The facts, as I've read them (Research done from the Washington Post):

Virginia, of course, tried a high-profile measure several months ago to take a minute of silence each day in schools for "prayer or silent meditation." This was struck down by the Supreme Court as un-Constitutional. However, the brief that they submitted indicated that "a less clumsy effort to disguise the intent of prayer" would win their approval.

There has been, as of yet, no follow-up by Virginia's state legislature to draft a new bill.

It seems that the Supreme Court will strike down any bill requiring enforced silence for a reason that is obviously prayer. Tihs would probably include most bills pushed hard by lobbyists for school prayer, or drafted by legislators who openly support prayer.

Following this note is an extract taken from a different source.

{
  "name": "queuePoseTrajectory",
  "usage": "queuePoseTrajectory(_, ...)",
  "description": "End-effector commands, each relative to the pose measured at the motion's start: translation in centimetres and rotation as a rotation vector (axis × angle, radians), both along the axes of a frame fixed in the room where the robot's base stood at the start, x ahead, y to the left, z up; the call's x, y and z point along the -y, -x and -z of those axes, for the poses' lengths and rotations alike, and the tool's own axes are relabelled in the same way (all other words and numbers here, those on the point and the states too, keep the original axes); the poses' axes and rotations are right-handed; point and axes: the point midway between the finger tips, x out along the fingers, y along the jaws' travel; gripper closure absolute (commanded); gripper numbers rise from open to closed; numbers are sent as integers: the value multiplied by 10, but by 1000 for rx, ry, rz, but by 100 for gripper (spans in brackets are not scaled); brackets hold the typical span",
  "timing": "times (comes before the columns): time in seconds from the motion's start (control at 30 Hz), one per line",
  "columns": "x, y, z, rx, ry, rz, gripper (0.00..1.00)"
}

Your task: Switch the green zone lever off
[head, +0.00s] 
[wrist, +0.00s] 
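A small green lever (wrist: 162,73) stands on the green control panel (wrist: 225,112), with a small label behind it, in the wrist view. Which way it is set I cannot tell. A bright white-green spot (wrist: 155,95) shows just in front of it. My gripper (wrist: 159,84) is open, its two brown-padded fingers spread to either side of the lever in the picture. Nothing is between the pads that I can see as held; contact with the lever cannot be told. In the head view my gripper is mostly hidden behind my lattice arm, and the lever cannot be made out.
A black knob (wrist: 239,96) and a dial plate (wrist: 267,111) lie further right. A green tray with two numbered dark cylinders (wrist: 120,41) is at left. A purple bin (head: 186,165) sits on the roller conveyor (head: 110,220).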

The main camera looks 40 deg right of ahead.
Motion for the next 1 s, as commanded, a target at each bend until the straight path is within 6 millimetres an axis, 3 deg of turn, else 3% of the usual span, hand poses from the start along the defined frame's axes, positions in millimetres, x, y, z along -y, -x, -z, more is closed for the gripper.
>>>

However, keep in mind that there has not yet been a wide-ranging ruling by the Court yet. Each case involving school prayer has been taken and ruled on in an individual manner, with the decision not having any wider effect. This would indicate that the official stance of the Court is that if any student objects to a prayer in school enough to file a lawsuit, that the prayer must be stopped; but prayers in school are otherwise acceptable.

This leaves wide leeway open for both sides of the debate. The most likely outcome is that the Court will continue to rule individual cases. The one chance that this could change will come in a large case where one side risks losing the case to challenge/uphold the very Constitutionality of officially sanctioned prayer in school.